(Recorded robot episodes)
════════

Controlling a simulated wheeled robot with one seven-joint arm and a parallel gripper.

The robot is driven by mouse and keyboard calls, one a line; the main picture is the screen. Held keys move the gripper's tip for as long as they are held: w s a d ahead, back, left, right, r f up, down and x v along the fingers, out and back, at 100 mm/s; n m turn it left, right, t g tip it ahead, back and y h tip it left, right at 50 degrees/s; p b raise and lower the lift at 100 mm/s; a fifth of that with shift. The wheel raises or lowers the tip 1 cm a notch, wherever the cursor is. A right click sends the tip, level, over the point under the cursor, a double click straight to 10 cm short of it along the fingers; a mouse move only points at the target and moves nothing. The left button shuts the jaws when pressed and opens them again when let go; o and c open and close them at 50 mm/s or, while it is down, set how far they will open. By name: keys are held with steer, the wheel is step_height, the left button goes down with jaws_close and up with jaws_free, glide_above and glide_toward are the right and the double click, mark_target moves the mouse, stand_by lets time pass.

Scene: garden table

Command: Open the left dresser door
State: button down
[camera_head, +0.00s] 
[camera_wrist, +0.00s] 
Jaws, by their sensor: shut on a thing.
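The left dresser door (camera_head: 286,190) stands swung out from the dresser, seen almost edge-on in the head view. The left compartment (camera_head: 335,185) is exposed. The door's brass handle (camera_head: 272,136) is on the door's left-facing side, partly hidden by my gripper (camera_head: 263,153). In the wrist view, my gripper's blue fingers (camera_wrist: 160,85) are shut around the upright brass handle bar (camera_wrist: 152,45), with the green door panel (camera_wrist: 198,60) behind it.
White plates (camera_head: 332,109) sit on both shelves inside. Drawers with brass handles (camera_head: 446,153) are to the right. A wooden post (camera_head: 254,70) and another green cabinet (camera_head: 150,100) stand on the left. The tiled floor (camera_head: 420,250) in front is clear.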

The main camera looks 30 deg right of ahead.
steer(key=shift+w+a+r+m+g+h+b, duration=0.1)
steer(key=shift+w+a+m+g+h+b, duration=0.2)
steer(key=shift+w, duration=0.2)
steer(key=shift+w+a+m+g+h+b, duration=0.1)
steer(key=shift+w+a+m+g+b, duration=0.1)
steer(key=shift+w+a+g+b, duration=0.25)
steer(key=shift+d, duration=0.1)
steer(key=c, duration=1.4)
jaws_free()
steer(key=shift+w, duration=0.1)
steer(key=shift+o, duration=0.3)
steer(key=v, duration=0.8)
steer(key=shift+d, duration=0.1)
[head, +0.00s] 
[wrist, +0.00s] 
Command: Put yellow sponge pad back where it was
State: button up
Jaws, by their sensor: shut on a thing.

════════

Given request: Show every line above in which the word "button" occurs.

Reply to the exercise:
The robot is driven by mouse and keyboard calls, one a line; the main picture is the screen. Held keys move the gripper's tip for as long as they are held: w s a d ahead, back, left, right, r f up, down and x v along the fingers, out and back, at 100 mm/s; n m turn it left, right, t g tip it ahead, back and y h tip it left, right at 50 degrees/s; p b raise and lower the lift at 100 mm/s; a fifth of that with shift. The wheel raises or lowers the tip 1 cm a notch, wherever the cursor is. A right click sends the tip, level, over the point under the cursor, a double click straight to 10 cm short of it along the fingers; a mouse move only points at the target and moves nothing. The left button shuts the jaws when pressed and opens them again when let go; o and c open and close them at 50 mm/s or, while it is down, set how far they will open. By name: keys are held with steer, the wheel is step_height, the left button goes down with jaws_close and up with jaws_free, glide_above and glide_toward are the right and the double click, mark_target moves the mouse, stand_by lets time pass.
State: button down
State: button up

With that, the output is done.